On the political front, Paul Scoon, the island's governor general, was reported to have begun to appoint a council of "persons of integrity and ability" to administer the country as an interim government until elections can be organized.

"Scoon is already making appointments," said Col. Ken Barnes, the Trinidad-born Jamaican commander of the 300-member Caribbean Security Force that has joined the U.S. military on the island to give the massive U.S. landing a multinational character.

"We are going to have a civilian government this week."

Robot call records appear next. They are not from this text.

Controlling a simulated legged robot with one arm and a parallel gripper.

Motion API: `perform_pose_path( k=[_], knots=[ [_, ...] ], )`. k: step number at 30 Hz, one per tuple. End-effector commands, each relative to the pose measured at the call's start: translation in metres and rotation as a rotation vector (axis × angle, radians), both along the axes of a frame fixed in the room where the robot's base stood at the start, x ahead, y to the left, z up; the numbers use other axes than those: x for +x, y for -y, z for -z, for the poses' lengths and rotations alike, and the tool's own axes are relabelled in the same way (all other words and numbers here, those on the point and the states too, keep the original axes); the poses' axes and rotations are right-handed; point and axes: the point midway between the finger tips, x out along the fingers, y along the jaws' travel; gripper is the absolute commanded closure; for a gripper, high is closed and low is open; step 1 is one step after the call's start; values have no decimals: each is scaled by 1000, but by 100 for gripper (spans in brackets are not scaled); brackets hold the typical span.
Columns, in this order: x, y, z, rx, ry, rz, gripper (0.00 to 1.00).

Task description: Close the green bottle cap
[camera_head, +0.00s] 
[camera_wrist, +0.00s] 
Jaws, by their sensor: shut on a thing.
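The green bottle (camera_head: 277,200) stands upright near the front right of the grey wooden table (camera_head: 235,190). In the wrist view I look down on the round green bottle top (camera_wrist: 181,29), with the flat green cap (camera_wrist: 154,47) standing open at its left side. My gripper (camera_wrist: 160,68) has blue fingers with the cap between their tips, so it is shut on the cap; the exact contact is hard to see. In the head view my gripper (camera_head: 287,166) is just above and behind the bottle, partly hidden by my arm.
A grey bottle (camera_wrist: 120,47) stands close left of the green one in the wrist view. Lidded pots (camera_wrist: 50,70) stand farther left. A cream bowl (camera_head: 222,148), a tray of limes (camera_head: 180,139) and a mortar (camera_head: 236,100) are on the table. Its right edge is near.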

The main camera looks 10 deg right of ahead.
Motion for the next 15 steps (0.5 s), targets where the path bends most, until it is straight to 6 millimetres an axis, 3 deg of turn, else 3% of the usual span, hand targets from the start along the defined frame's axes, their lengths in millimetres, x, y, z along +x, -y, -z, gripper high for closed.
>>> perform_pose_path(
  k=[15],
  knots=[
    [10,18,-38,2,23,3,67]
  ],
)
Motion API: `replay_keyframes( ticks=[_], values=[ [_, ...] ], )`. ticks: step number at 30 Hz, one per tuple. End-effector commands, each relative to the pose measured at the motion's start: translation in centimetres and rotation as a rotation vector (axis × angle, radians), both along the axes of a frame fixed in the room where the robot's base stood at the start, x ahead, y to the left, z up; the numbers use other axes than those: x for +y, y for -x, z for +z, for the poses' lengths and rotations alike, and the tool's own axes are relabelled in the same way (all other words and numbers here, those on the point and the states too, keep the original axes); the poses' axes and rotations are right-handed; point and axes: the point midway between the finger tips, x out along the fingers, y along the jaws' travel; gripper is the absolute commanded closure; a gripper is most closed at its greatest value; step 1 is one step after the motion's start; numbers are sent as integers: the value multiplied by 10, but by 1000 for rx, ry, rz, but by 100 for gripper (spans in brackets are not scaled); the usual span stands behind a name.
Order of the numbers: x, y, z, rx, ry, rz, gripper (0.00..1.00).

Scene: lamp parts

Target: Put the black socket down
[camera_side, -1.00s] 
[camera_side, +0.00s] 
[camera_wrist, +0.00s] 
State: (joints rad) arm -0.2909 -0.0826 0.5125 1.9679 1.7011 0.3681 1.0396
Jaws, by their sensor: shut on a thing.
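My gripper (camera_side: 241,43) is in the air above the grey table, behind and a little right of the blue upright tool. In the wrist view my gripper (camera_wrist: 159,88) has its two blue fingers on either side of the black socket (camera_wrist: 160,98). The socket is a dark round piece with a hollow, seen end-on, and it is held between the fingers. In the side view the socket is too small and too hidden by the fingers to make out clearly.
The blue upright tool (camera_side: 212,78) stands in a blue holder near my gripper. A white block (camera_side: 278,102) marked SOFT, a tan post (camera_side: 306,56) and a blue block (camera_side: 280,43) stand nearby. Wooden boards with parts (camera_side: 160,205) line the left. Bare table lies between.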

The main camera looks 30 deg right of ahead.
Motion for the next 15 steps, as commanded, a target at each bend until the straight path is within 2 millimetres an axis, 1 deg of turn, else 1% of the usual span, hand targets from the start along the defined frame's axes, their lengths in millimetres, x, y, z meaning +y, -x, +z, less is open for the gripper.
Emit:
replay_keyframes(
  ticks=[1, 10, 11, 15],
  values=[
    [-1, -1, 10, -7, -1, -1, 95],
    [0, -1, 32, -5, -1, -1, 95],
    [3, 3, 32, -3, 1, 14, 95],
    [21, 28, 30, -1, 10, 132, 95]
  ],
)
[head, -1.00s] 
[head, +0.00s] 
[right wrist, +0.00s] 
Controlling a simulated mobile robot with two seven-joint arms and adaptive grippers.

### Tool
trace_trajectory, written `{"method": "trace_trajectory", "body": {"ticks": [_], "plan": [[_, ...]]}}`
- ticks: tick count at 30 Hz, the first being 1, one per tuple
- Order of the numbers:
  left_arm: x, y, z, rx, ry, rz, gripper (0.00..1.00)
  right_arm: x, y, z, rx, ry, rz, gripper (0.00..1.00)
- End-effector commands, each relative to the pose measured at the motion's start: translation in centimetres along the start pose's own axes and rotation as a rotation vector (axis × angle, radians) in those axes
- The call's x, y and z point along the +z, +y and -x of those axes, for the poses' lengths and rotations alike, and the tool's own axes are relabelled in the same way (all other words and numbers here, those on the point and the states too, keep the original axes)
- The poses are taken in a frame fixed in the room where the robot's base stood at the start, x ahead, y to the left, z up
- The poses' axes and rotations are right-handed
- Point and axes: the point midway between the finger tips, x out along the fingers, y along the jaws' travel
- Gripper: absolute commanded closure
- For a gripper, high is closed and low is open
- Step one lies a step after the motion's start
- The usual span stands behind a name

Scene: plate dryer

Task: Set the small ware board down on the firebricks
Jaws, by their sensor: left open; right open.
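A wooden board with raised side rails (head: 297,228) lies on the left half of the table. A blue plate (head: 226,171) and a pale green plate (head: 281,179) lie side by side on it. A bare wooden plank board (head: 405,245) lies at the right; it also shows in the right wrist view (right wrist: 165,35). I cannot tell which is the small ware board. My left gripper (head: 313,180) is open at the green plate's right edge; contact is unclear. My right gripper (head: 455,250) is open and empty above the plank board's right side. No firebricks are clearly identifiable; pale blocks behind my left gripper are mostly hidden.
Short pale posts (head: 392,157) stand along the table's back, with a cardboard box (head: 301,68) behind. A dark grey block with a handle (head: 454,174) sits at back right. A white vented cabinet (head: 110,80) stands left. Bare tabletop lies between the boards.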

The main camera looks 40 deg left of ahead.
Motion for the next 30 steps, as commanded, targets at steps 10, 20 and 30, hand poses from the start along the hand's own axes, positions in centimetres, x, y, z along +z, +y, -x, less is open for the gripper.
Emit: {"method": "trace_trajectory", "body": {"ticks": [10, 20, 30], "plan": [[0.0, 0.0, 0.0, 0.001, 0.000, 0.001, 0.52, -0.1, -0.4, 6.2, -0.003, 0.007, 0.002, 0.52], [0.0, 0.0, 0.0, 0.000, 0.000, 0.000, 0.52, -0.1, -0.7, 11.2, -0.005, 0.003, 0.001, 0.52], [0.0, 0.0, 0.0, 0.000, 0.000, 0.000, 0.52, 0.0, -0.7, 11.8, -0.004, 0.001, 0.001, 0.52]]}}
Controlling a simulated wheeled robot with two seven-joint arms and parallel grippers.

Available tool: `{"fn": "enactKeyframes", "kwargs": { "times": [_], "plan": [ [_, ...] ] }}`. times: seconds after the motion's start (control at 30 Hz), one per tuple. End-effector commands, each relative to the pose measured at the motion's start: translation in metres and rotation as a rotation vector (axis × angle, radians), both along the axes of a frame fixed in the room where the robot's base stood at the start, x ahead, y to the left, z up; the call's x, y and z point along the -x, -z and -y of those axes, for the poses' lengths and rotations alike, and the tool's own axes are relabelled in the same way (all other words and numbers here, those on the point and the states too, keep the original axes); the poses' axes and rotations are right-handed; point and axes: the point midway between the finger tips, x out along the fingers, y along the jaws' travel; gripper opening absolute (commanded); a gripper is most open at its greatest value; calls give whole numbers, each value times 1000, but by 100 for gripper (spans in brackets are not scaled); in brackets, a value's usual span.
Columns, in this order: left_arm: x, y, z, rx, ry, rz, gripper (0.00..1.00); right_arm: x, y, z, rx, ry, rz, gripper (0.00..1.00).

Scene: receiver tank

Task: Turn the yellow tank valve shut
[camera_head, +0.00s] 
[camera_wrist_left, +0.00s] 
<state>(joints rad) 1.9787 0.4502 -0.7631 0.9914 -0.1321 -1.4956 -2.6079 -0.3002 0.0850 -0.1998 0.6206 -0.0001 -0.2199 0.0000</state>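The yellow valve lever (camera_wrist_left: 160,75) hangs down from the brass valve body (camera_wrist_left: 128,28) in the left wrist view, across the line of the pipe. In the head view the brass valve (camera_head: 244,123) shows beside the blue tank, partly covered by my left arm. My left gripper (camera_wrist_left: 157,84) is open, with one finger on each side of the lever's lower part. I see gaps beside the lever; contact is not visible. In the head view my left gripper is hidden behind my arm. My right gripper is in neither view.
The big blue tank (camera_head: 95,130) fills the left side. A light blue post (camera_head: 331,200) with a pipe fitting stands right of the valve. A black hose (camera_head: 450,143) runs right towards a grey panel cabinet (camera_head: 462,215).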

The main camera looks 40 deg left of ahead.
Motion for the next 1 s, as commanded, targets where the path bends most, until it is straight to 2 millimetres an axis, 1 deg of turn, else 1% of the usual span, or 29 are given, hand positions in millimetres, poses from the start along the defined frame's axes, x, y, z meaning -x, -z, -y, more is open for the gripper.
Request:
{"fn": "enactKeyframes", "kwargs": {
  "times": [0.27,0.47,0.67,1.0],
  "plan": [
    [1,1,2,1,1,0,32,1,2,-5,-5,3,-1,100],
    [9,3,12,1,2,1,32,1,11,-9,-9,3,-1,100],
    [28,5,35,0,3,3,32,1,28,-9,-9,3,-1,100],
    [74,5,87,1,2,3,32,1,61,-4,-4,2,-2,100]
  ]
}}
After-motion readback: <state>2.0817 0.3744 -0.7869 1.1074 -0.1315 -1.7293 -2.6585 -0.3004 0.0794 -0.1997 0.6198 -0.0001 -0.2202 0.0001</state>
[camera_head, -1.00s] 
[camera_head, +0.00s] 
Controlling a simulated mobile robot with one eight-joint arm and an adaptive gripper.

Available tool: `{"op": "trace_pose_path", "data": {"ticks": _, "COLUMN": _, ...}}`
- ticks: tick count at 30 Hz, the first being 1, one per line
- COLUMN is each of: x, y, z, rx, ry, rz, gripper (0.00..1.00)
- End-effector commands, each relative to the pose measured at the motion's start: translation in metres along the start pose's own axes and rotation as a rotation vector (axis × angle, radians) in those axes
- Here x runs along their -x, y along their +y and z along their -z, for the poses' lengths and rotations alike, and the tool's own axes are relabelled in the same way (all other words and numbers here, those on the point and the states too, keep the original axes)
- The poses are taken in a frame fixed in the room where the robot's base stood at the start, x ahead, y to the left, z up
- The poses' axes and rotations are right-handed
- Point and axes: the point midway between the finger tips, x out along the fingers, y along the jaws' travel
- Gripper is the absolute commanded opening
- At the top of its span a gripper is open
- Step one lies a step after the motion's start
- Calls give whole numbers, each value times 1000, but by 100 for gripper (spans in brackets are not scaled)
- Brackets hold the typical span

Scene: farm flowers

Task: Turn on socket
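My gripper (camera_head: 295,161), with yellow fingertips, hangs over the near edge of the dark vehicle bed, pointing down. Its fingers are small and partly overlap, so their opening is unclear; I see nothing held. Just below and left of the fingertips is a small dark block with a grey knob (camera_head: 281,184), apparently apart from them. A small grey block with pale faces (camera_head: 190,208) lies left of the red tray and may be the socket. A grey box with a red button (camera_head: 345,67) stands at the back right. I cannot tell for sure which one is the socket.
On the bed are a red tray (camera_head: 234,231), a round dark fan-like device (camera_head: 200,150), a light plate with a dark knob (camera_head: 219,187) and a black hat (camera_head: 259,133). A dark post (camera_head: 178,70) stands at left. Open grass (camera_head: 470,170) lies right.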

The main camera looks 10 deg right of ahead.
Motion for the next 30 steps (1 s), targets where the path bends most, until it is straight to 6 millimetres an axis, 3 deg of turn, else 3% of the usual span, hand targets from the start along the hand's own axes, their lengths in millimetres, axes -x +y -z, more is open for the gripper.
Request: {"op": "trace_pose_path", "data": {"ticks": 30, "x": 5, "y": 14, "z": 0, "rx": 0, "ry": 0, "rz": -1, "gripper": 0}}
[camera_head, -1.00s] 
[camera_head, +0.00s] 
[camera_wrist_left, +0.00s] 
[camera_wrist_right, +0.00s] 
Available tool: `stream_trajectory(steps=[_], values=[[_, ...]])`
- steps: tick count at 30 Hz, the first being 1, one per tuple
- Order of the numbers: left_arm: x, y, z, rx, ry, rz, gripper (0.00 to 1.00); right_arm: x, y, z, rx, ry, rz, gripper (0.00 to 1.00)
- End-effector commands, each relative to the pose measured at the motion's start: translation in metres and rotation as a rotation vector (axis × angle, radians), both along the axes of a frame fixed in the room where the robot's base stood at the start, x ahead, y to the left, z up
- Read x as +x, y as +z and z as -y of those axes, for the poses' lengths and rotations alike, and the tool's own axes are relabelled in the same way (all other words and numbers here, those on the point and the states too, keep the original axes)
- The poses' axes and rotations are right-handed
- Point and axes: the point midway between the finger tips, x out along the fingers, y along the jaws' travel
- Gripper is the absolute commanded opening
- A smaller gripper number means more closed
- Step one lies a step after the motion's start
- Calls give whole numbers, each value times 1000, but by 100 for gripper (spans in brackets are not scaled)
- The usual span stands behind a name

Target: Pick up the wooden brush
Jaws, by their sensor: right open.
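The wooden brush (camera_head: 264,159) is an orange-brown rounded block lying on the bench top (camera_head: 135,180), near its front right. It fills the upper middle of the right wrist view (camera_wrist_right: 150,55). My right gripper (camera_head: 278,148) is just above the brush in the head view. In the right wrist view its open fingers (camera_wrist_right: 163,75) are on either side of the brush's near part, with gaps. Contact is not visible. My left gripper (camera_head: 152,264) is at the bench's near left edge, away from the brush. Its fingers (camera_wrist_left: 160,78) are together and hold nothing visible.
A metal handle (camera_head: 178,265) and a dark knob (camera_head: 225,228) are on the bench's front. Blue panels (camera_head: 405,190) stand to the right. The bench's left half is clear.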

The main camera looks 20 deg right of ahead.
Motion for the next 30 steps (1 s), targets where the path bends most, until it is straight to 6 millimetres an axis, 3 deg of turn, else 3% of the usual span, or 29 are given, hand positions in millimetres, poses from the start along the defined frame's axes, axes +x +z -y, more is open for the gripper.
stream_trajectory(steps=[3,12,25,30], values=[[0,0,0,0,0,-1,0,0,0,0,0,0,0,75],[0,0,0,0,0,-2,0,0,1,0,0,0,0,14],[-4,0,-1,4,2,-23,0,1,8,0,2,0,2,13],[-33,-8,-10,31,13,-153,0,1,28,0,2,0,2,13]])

As one other sign of normality returning to the Grenada capital, Barnes said that the looting of stores that had plagued the capital nightly last week had come to a halt yesterday.

"A lot of the looting was by people who just wanted food and couldn't resist," Barnes said, revealing that at least 15 persons had been arrested for breaking into locked stores.

Meanwhile Grenada experienced a second foreign invasion of sorts today when more than 125 journalists were allowed to come to the island and wander at will. Until today the U.S. military had tightly controlled media access to Grenada, rigidly limiting visits to restricted pools.

The restriction on visits by journalists was finally reversed today after both houses of Congress passed resolutions yesterday demanding that the controls be lifted.

Along the Carrenage, the wide avenue ringing the harbor, groups of Grenadans gathered to exchange stories in front of such still shuttered shops as the Judi 'n Jeni Boutique and the Hole In The Wall Refreshment House while small boys swam and splashed in the still waters of the inactive harbor. Two young men roller skated along the street as dozens of young couples walked gaily about laughing and talking and looking at patrols of marines.

When a Grenadan youth was asked if any of the marines had yet married Grenadan women, he laughed and said: "No, but some be mighty close."